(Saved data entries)

..........

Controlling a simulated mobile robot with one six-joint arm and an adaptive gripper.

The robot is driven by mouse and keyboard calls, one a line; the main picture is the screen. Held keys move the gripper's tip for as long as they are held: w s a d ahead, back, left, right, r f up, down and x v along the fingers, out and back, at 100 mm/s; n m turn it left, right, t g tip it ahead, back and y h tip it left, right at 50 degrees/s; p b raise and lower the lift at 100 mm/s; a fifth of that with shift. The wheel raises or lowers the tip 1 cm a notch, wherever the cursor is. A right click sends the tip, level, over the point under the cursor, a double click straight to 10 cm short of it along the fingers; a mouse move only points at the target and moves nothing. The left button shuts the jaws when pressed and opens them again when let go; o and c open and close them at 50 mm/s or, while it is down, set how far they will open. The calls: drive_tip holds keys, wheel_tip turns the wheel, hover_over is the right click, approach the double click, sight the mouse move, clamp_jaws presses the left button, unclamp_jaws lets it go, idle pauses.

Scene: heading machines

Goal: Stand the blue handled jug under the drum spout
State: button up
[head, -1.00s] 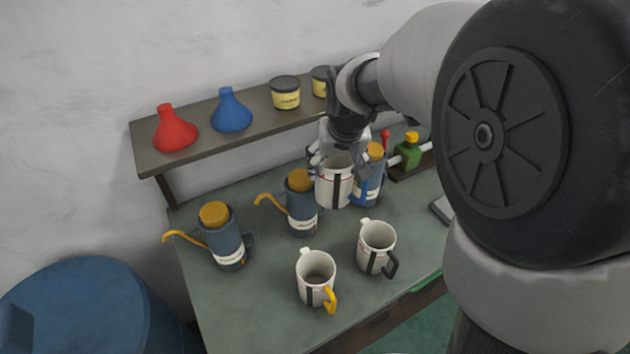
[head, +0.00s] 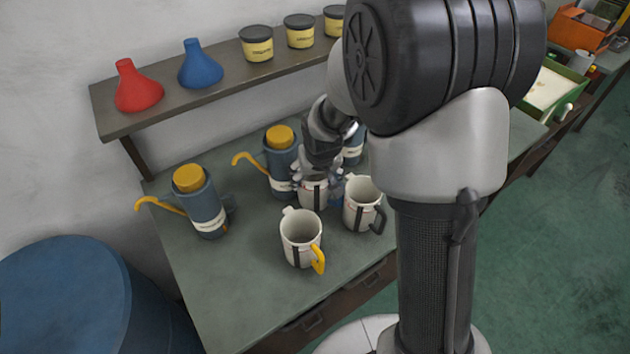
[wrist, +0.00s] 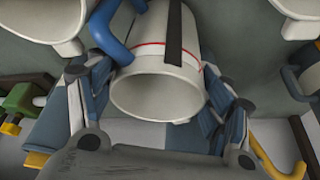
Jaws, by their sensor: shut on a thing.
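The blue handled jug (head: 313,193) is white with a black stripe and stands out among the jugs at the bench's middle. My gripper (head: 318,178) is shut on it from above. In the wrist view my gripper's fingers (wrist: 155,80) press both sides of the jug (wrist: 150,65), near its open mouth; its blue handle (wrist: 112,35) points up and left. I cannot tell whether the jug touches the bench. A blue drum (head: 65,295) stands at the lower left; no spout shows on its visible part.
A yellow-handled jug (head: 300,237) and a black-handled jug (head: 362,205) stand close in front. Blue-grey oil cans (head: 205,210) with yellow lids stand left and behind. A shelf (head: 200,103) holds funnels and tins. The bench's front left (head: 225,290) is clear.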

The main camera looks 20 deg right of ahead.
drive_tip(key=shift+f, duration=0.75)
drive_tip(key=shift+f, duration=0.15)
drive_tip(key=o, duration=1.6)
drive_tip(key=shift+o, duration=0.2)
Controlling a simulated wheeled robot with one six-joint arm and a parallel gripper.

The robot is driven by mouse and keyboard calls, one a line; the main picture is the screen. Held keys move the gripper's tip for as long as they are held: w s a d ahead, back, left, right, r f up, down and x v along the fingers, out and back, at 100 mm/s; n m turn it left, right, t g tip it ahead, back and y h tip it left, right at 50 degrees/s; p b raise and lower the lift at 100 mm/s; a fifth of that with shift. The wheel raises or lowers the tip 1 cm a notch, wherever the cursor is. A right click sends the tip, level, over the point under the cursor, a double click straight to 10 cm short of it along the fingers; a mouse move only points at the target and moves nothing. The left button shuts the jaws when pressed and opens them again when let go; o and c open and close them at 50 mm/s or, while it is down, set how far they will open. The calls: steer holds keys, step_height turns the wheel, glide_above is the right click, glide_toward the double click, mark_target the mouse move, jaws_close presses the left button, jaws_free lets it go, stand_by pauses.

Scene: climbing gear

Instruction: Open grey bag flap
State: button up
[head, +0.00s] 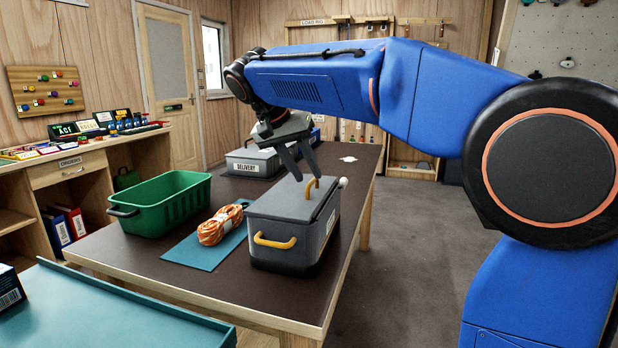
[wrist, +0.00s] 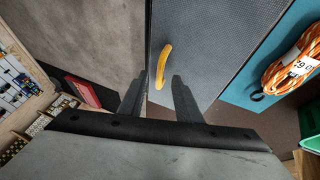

..........

All the lines above are to be given again exactly as they read, with the pictures removed.

* **Exercise output**
Controlling a simulated mobile robot with one six-joint arm and an adaptive gripper.

The robot is driven by mouse and keyboard calls, one a line; the main picture is the screen. Held keys move the gripper's tip for as long as they are held: w s a d ahead, back, left, right, r f up, down and x v along the fingers, out and back, at 100 mm/s; n m turn it left, right, t g tip it ahead, back and y h tip it left, right at 50 degrees/s; p b raise and lower the lift at 100 mm/s; a fifth of that with shift. The wheel raises or lowers the tip 1 cm a notch, wherever the cursor is. A right click sends the tip, level, over the point under the cursor, a double click straight to 10 cm short of it along the fingers; a mouse move only points at the target and moves nothing. The left button shuts the jaws when pressed and opens them again when let go; o and c open and close them at 50 mm/s or, while it is down, set how far they will open. The calls: drive_tip holds keys, wheel_tip turns the wheel, hover_over is the right click, approach the double click, sight the mouse move, clamp_jaws presses the left button, unclamp_jaws lets it go, idle pauses.

Scene: heading machines

Goal: Stand the blue handled jug under the drum spout
State: button up
[head, -1.00s] 
[head, +0.00s] 
[wrist, +0.00s] 
Jaws, by their sensor: shut on a thing.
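The blue handled jug (head: 313,193) is white with a black stripe and stands out among the jugs at the bench's middle. My gripper (head: 318,178) is shut on it from above. In the wrist view my gripper's fingers (wrist: 155,80) press both sides of the jug (wrist: 150,65), near its open mouth; its blue handle (wrist: 112,35) points up and left. I cannot tell whether the jug touches the bench. A blue drum (head: 65,295) stands at the lower left; no spout shows on its visible part.
A yellow-handled jug (head: 300,237) and a black-handled jug (head: 362,205) stand close in front. Blue-grey oil cans (head: 205,210) with yellow lids stand left and behind. A shelf (head: 200,103) holds funnels and tins. The bench's front left (head: 225,290) is clear.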

The main camera looks 20 deg right of ahead.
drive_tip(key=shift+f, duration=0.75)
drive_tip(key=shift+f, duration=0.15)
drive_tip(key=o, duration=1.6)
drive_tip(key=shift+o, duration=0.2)
Controlling a simulated wheeled robot with one six-joint arm and a parallel gripper.

The robot is driven by mouse and keyboard calls, one a line; the main picture is the screen. Held keys move the gripper's tip for as long as they are held: w s a d ahead, back, left, right, r f up, down and x v along the fingers, out and back, at 100 mm/s; n m turn it left, right, t g tip it ahead, back and y h tip it left, right at 50 degrees/s; p b raise and lower the lift at 100 mm/s; a fifth of that with shift. The wheel raises or lowers the tip 1 cm a notch, wherever the cursor is. A right click sends the tip, level, over the point under the cursor, a double click straight to 10 cm short of it along the fingers; a mouse move only points at the target and moves nothing. The left button shuts the jaws when pressed and opens them again when let go; o and c open and close them at 50 mm/s or, while it is down, set how far they will open. The calls: steer holds keys, step_height turns the wheel, glide_above is the right click, glide_toward the double click, mark_target the mouse move, jaws_close presses the left button, jaws_free lets it go, stand_by pauses.

Scene: climbing gear

Instruction: Open grey bag flap
State: button up
[head, +0.00s] 
[wrist, +0.00s] 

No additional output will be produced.